*Given information:*
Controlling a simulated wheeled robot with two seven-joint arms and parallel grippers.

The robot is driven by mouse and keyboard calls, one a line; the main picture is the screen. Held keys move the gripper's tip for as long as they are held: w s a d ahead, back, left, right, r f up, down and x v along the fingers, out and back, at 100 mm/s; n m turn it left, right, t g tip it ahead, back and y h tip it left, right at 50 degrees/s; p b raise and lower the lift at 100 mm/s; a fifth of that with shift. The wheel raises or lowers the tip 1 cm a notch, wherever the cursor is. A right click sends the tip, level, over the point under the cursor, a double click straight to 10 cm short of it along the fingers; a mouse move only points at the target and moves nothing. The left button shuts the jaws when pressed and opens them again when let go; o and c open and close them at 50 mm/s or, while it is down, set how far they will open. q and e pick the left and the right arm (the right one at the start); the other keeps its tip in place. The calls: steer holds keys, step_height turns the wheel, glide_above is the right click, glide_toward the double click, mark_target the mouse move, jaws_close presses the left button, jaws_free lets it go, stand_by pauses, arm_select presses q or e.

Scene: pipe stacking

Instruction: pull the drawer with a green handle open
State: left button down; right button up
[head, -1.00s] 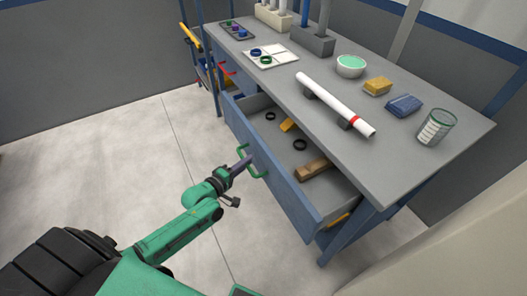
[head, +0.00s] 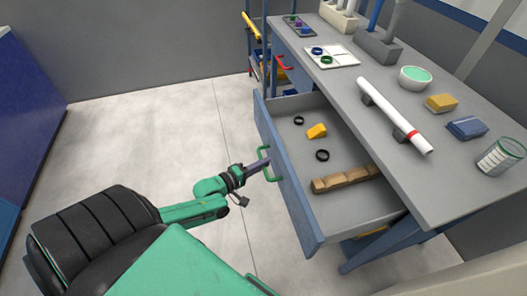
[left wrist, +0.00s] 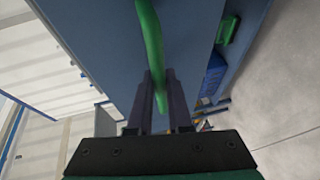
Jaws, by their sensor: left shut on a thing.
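The drawer (head: 304,219) with a green handle (head: 264,163) stands well out from the blue workbench. Its inside shows two black rings, a yellow piece and a wooden block. My left gripper (head: 262,164) is at the drawer front, shut on the green handle. In the left wrist view the green handle (left wrist: 150,40) runs down between the two dark fingers (left wrist: 160,105) of that gripper. My right gripper is not in view.
A red handle (head: 284,63) marks another drawer farther back. The grey benchtop (head: 360,65) holds a white pipe (head: 393,115), a bowl (head: 415,78), two sponge-like blocks and a glass (head: 501,156). The floor (head: 160,140) left of the drawer is clear.

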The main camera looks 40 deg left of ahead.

*Your instructions:*
Quote everything in the listing above exactly; pictures are the only thing to omit.

*Exercise result:*
Controlling a simulated wheeled robot with two seven-joint arms and parallel grippers.

The robot is driven by mouse and keyboard calls, one a line; the main picture is the screen. Held keys move the gripper's tip for as long as they are held: w s a d ahead, back, left, right, r f up, down and x v along the fingers, out and back, at 100 mm/s; n m turn it left, right, t g tip it ahead, back and y h tip it left, right at 50 degrees/s; p b raise and lower the lift at 100 mm/s; a fifth of that with shift. The wheel raises or lowers the tip 1 cm a notch, wherever the cursor is. A right click sends the tip, level, over the point under the cursor, a double click straight to 10 cm short of it along the fingers; a mouse move only points at the target and moves nothing. The left button shuts the jaws when pressed and opens them again when let go; o and c open and close them at 50 mm/s or, while it is down, set how far they will open. q and e pick the left and the right arm (the right one at the start); the other keeps its tip in place. The calls: steer holds keys, step_height turns the wheel, glide_above is the right click, glide_toward the double click, mark_target the mouse move, jaws_close presses the left button, jaws_free lets it go, stand_by pauses, arm_select presses q or e.

Scene: pipe stacking

Instruction: pull the drawer with a green handle open
State: left button down; right button up
[head, -1.00s] 
[head, +0.00s] 
[left wrist, +0.00s] 
Jaws, by their sensor: left shut on a thing.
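The drawer (head: 304,219) with a green handle (head: 264,163) stands well out from the blue workbench. Its inside shows two black rings, a yellow piece and a wooden block. My left gripper (head: 262,164) is at the drawer front, shut on the green handle. In the left wrist view the green handle (left wrist: 150,40) runs down between the two dark fingers (left wrist: 160,105) of that gripper. My right gripper is not in view.
A red handle (head: 284,63) marks another drawer farther back. The grey benchtop (head: 360,65) holds a white pipe (head: 393,115), a bowl (head: 415,78), two sponge-like blocks and a glass (head: 501,156). The floor (head: 160,140) left of the drawer is clear.

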The main camera looks 40 deg left of ahead.

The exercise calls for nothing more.